Joaquim Veríssimo Serrão não foi um aluno brilhante no ensino liceal. Cumpriu. Não por falta de capacidades intelectuais, mas porque este jovem escalabitano era também irreverente e boémio, gostando de viver os prazeres da vida juvenil, no que encontrou excelentes companheiros entre os quais João Gomes Moreira, António Cacho, Celestino Graça, Edmundo Vaz Mourão, Joaquim Grais, José Manuel Nogueira Gonçalves, Joaquim Martinho da Silva e tantos outros…
A vida juvenil sempre seduziu Joaquim Veríssimo Serrão para outras actividades, tendo sido um dedicado dirigente da Associação Académica de Santarém onde desenvolveu uma notável actividade cultural, que incluía exposições, conferências, espectáculos artísticos e, até, representações teatrais.
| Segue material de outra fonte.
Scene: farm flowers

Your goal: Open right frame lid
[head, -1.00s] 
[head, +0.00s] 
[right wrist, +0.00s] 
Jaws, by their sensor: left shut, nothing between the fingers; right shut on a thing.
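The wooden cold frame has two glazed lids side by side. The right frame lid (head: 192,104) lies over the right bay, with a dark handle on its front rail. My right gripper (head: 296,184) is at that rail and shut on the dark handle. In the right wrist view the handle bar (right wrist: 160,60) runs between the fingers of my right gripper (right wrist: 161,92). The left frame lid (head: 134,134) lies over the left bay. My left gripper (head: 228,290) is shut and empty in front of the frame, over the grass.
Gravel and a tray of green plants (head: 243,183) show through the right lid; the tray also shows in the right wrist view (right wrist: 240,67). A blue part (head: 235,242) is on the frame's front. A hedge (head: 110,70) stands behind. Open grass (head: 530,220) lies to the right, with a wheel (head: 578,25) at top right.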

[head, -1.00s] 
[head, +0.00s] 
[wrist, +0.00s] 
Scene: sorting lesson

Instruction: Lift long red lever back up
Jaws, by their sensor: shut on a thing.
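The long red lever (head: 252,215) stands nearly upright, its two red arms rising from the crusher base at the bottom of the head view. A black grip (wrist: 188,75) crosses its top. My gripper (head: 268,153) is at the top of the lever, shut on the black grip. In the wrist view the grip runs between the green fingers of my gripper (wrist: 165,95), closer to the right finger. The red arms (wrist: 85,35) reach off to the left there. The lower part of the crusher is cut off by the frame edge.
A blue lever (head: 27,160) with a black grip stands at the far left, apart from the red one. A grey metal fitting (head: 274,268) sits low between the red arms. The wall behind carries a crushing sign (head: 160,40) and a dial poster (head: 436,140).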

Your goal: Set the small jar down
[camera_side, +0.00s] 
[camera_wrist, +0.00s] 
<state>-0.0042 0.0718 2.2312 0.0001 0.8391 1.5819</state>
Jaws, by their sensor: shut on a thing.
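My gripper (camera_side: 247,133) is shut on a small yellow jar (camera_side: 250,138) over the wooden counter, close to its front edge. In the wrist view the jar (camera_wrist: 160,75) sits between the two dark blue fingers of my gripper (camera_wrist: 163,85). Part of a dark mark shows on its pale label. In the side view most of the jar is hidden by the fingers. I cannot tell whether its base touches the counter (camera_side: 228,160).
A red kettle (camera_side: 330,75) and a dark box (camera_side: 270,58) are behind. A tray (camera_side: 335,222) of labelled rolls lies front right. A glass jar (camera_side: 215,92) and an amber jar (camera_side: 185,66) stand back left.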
Joaquim Veríssimo Serrão soube conquistar a disponibilidade e o empenho de todos os Amigos e Colegas para se aventurarem a ir mais além do que era suposto e nunca hesitou em solicitar a qualquer um destes colegas para fazer uma palestra sobre determinado tema, o que os obrigava a estudar mais aprofundadamente o assunto para no tempo certo dissertarem perante os restantes Colegas.
Por vezes eram convidadas figuras ilustres da nossa Cultura para fazer conferências sobre os mais diversos assuntos, às vezes até um pouco a beliscar a “moral e os bons costumes” da época, o que lhe valeu algumas referências por parte dos “guardiães” do regime… Joaquim Veríssimo Serrão não estava conotado com o regime então vigente e sempre pensou pela sua cabeça.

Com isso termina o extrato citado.